Locate and copy each line in the data that contains the word "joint".
────
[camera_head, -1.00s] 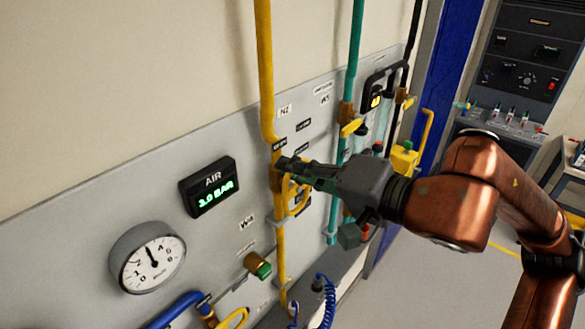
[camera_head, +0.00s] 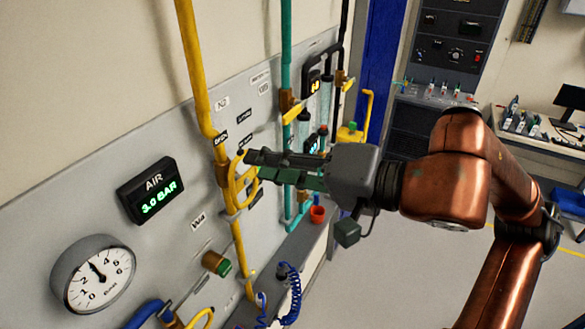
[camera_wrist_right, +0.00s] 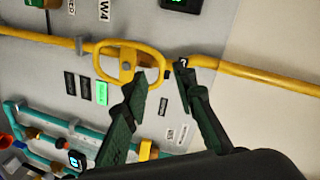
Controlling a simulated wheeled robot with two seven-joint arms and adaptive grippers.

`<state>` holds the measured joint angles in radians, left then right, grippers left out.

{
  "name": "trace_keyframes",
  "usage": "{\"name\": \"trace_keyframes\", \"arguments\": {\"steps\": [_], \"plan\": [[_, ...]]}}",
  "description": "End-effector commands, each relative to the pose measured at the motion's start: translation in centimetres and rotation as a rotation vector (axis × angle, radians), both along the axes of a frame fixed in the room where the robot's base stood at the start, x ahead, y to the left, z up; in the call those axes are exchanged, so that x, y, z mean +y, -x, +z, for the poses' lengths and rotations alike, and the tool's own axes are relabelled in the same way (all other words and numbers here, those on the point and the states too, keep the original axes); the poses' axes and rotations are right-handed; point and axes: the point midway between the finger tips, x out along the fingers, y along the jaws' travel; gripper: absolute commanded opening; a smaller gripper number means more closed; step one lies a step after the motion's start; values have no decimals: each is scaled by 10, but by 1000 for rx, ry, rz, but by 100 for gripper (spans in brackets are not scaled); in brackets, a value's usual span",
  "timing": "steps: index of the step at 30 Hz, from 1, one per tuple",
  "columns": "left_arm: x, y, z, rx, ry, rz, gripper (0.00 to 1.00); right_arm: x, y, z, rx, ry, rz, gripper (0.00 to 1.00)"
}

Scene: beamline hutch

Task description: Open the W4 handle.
────
● **Answer for this exercise**:
Controlling a simulated wheeled robot with two seven-joint arms and adaptive grippers.
`<state>` holds the measured joint angles in radians, left then right, grippers left out.

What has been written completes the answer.